----- SOURCE MATERIAL -----
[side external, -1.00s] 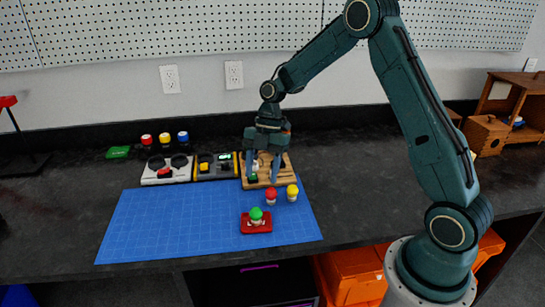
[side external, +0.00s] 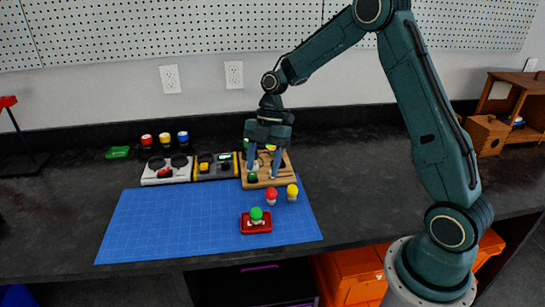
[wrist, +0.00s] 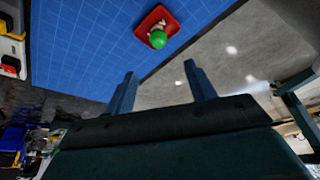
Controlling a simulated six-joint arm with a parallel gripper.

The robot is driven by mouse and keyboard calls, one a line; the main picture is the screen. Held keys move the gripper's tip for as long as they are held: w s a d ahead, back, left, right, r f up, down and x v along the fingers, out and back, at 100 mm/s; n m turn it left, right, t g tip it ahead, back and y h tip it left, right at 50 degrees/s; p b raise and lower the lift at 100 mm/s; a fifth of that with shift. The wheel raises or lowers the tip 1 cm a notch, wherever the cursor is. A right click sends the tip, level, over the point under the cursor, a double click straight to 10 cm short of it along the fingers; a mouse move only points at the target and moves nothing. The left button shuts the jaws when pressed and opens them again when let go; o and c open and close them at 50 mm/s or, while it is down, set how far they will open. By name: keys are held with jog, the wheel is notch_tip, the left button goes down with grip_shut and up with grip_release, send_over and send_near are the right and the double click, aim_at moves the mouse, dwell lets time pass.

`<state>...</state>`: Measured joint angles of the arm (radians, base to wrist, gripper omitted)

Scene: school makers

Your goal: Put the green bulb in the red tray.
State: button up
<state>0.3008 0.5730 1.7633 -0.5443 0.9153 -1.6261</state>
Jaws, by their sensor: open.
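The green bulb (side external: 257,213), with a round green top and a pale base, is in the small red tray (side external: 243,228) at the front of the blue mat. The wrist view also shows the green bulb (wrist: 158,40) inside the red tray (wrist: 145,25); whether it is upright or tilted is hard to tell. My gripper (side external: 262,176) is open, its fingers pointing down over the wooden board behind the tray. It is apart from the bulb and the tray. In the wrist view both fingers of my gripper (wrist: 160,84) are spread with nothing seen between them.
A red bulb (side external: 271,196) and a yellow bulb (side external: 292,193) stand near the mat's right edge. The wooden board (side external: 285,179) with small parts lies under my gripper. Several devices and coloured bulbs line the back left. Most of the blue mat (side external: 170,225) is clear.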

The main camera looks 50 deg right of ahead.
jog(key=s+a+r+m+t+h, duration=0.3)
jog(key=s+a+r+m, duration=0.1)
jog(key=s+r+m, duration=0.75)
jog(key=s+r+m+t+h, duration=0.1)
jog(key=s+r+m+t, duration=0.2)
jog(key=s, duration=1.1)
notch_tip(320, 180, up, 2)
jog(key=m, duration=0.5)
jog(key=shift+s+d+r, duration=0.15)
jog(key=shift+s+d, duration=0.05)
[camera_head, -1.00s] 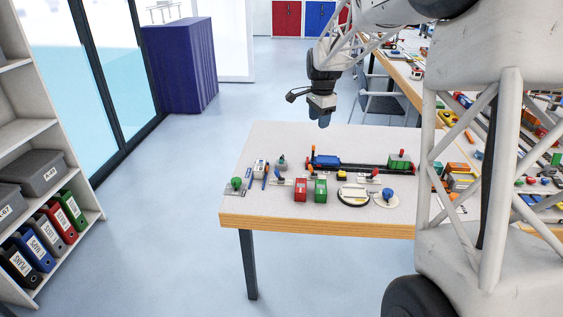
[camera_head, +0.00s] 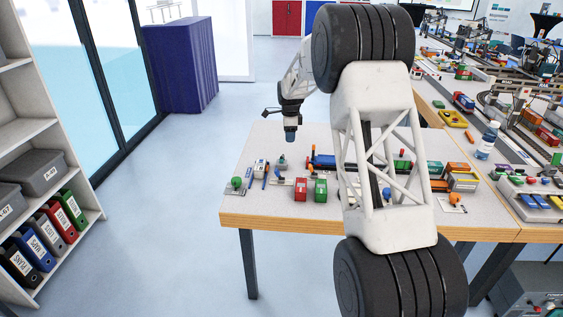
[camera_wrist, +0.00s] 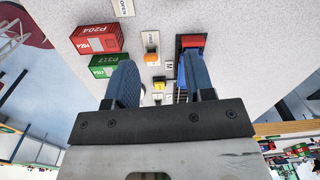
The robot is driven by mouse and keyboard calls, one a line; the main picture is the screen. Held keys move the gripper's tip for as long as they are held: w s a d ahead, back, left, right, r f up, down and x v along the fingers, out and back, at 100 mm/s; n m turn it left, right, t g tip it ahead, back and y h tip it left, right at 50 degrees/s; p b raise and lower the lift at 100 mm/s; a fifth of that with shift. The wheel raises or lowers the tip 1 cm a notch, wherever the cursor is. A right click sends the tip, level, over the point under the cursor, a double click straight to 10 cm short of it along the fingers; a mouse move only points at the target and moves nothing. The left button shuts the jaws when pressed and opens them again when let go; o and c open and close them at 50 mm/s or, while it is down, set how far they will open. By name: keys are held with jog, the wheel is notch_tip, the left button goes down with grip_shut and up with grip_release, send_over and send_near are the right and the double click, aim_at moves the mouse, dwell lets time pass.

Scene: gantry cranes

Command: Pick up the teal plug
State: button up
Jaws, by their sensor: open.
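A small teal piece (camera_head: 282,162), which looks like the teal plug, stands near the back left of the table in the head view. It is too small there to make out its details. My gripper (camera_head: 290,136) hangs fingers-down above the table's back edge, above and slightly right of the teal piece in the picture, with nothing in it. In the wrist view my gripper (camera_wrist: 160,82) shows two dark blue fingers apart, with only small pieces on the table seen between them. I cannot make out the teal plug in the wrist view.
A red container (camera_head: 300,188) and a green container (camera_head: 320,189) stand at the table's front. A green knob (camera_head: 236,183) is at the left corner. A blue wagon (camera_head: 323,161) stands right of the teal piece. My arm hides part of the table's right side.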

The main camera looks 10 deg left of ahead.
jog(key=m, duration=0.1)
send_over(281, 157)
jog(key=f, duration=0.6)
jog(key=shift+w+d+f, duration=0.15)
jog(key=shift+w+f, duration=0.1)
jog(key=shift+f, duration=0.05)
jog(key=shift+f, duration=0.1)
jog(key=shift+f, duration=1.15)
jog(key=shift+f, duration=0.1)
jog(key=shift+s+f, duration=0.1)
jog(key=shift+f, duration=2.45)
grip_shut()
-----
----- SOURCE MATERIAL -----
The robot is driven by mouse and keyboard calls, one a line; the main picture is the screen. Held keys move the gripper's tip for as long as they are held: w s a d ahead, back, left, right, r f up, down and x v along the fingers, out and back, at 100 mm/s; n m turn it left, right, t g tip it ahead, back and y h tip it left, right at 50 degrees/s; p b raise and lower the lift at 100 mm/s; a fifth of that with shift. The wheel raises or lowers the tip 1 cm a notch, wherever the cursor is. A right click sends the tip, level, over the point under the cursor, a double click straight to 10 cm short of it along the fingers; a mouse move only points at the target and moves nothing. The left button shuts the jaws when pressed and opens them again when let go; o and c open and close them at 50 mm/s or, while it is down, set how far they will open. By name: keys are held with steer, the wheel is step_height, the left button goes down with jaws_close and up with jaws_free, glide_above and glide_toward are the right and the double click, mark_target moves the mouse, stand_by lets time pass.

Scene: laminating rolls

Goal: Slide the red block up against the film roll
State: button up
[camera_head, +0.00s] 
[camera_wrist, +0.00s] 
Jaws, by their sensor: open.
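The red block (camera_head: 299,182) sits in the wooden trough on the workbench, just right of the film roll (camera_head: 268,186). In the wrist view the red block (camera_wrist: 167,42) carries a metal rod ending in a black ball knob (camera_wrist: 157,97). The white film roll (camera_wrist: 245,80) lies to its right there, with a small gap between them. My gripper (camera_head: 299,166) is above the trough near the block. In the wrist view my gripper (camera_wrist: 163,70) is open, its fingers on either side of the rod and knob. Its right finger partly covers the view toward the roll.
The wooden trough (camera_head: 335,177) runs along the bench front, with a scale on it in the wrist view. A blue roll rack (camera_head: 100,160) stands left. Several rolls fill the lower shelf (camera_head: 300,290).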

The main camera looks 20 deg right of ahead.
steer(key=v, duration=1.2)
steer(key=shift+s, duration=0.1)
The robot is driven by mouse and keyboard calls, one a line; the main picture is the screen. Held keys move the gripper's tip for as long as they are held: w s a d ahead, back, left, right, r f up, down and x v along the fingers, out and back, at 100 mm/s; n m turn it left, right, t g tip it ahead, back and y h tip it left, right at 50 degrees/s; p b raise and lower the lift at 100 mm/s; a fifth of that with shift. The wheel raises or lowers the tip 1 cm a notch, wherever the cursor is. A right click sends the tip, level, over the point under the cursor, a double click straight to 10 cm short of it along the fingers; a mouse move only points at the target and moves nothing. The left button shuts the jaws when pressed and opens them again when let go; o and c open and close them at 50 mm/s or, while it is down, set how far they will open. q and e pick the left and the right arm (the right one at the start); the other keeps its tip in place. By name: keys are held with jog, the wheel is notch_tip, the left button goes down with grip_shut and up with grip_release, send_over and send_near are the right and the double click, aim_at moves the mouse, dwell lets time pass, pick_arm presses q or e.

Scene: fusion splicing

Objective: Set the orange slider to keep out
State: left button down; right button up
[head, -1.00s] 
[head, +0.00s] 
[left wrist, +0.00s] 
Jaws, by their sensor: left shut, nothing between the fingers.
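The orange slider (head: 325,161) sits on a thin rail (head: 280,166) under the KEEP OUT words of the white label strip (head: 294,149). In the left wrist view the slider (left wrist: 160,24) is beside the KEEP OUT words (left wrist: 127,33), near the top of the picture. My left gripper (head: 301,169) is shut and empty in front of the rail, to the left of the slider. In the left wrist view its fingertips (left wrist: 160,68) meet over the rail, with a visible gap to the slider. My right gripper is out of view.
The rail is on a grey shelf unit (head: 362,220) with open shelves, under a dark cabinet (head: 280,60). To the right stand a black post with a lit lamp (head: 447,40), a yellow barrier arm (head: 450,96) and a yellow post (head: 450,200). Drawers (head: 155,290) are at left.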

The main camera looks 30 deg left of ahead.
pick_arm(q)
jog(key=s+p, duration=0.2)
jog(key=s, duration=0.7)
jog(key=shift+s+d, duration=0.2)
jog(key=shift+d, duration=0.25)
-----
#### [DIRECTIONS]
Find every line that holds "Scene" and copy it.

#### [THE COMPLETED TASK]
Scene: school makers
Scene: gantry cranes
Scene: laminating rolls
Scene: fusion splicing

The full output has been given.